Records supplied:

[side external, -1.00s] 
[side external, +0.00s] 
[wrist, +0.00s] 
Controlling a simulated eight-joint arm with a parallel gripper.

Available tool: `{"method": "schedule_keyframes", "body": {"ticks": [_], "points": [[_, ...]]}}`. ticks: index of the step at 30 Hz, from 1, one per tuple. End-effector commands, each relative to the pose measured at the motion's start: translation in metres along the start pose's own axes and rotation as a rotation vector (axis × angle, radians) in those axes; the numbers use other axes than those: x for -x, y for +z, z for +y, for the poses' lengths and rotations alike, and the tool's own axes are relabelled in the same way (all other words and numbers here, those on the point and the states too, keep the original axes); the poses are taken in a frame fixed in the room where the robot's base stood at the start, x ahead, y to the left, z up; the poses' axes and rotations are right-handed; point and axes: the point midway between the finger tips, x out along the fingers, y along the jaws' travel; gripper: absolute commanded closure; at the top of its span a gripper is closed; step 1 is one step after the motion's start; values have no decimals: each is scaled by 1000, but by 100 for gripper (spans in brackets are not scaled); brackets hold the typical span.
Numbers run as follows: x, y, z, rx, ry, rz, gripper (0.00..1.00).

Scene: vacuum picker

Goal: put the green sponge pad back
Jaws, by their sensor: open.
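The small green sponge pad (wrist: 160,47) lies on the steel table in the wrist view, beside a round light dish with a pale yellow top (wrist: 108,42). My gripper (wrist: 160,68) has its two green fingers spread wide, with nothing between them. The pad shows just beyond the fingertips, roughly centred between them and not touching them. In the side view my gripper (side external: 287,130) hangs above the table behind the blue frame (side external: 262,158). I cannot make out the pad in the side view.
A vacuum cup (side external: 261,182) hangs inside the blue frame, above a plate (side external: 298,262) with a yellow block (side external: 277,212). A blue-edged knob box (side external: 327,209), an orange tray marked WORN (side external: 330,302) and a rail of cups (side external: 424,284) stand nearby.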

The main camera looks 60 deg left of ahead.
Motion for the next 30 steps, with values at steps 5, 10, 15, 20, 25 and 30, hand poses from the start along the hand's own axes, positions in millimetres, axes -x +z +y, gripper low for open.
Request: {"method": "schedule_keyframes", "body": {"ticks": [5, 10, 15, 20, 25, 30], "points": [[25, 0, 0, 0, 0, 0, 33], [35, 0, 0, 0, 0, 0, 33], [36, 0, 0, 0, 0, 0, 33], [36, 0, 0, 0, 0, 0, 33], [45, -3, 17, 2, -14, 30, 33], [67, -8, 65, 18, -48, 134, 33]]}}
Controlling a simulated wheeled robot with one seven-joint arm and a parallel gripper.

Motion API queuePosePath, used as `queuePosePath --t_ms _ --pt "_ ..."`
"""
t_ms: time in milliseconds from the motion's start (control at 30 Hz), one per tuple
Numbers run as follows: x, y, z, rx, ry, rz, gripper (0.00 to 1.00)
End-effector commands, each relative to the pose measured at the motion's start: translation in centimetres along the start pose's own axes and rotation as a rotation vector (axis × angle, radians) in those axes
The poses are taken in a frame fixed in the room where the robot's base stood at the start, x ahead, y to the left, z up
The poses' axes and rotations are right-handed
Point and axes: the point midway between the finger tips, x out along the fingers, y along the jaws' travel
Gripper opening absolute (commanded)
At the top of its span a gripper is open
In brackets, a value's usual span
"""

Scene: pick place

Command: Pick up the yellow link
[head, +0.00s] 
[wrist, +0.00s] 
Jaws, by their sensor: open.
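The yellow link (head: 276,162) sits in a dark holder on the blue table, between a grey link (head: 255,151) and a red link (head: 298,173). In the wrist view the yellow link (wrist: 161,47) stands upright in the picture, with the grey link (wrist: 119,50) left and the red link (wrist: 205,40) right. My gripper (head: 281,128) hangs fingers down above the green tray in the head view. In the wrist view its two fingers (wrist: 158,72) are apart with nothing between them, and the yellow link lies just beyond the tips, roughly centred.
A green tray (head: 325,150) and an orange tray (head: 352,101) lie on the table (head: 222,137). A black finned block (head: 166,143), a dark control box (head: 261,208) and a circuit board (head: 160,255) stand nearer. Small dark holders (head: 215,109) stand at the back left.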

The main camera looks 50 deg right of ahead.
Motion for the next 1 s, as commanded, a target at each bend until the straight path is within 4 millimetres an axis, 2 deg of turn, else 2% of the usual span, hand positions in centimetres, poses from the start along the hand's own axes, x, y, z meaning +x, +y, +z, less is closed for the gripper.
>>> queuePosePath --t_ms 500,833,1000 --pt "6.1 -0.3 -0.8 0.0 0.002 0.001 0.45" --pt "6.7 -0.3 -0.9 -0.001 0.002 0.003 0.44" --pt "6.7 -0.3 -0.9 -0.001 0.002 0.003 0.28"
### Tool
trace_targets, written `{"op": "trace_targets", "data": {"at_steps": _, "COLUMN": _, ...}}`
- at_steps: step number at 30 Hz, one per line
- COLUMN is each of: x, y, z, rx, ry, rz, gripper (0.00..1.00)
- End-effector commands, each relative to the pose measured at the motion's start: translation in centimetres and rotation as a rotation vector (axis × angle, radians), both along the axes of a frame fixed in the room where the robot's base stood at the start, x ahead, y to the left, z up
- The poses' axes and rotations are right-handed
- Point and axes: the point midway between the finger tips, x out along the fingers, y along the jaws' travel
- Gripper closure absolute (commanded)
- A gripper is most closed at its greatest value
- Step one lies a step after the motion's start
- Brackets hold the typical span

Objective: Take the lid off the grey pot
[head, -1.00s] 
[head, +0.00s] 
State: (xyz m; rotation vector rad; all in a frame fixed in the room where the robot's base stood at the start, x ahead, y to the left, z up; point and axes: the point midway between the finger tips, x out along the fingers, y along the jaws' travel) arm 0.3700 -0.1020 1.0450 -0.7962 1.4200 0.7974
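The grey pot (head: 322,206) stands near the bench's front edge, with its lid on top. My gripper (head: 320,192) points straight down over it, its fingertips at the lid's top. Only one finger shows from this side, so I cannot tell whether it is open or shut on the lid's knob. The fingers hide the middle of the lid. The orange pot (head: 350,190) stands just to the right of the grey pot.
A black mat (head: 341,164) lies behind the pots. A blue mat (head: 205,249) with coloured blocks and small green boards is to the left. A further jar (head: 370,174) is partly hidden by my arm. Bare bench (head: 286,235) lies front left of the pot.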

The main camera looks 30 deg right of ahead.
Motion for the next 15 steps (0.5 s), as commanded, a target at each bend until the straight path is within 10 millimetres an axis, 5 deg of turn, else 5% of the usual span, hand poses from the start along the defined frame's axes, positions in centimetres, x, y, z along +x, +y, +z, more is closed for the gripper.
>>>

What the exercise asks:
Stop after the line containing "Controlling a simulated eight-joint": print exactly the lines from the start of the entries above up to it, that line included.

Response to this exercise:
[side external, -1.00s] 
[side external, +0.00s] 
[wrist, +0.00s] 
Controlling a simulated eight-joint arm with a parallel gripper.

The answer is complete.